### Material provided:
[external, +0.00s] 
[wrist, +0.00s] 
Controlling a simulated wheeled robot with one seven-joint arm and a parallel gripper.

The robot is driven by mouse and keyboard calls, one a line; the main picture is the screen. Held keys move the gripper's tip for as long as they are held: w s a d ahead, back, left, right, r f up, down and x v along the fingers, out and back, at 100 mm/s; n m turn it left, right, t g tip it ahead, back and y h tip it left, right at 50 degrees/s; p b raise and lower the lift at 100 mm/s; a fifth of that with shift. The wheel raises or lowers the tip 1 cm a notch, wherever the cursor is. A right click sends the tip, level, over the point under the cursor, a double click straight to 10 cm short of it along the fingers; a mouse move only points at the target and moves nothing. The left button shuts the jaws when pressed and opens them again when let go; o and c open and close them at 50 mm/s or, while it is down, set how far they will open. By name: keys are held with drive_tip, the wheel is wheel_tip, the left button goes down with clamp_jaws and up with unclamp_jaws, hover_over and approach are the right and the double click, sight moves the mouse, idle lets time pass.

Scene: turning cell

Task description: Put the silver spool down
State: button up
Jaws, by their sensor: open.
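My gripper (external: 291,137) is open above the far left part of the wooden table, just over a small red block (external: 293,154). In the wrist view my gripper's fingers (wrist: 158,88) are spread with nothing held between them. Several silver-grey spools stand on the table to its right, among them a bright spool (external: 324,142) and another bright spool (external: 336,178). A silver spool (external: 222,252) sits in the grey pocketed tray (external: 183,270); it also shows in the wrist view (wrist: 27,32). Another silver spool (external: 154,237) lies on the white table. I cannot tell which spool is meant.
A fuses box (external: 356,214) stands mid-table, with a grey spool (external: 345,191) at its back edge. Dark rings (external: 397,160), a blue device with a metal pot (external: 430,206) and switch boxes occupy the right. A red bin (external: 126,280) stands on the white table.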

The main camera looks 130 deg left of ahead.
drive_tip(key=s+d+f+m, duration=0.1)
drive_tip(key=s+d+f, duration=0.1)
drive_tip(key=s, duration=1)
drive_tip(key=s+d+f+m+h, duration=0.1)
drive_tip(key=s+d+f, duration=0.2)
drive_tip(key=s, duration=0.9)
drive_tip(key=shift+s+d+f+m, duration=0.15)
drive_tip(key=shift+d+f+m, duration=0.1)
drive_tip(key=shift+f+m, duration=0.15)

### Directions for this task:
Transcribe the whole listing exactly.

### Task solution:
[external, +0.00s] 
[wrist, +0.00s] 
Controlling a simulated wheeled robot with one seven-joint arm and a parallel gripper.

The robot is driven by mouse and keyboard calls, one a line; the main picture is the screen. Held keys move the gripper's tip for as long as they are held: w s a d ahead, back, left, right, r f up, down and x v along the fingers, out and back, at 100 mm/s; n m turn it left, right, t g tip it ahead, back and y h tip it left, right at 50 degrees/s; p b raise and lower the lift at 100 mm/s; a fifth of that with shift. The wheel raises or lowers the tip 1 cm a notch, wherever the cursor is. A right click sends the tip, level, over the point under the cursor, a double click straight to 10 cm short of it along the fingers; a mouse move only points at the target and moves nothing. The left button shuts the jaws when pressed and opens them again when let go; o and c open and close them at 50 mm/s or, while it is down, set how far they will open. By name: keys are held with drive_tip, the wheel is wheel_tip, the left button goes down with clamp_jaws and up with unclamp_jaws, hover_over and approach are the right and the double click, sight moves the mouse, idle lets time pass.

Scene: turning cell

Task description: Put the silver spool down
State: button up
Jaws, by their sensor: open.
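My gripper (external: 291,137) is open above the far left part of the wooden table, just over a small red block (external: 293,154). In the wrist view my gripper's fingers (wrist: 158,88) are spread with nothing held between them. Several silver-grey spools stand on the table to its right, among them a bright spool (external: 324,142) and another bright spool (external: 336,178). A silver spool (external: 222,252) sits in the grey pocketed tray (external: 183,270); it also shows in the wrist view (wrist: 27,32). Another silver spool (external: 154,237) lies on the white table. I cannot tell which spool is meant.
A fuses box (external: 356,214) stands mid-table, with a grey spool (external: 345,191) at its back edge. Dark rings (external: 397,160), a blue device with a metal pot (external: 430,206) and switch boxes occupy the right. A red bin (external: 126,280) stands on the white table.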

The main camera looks 130 deg left of ahead.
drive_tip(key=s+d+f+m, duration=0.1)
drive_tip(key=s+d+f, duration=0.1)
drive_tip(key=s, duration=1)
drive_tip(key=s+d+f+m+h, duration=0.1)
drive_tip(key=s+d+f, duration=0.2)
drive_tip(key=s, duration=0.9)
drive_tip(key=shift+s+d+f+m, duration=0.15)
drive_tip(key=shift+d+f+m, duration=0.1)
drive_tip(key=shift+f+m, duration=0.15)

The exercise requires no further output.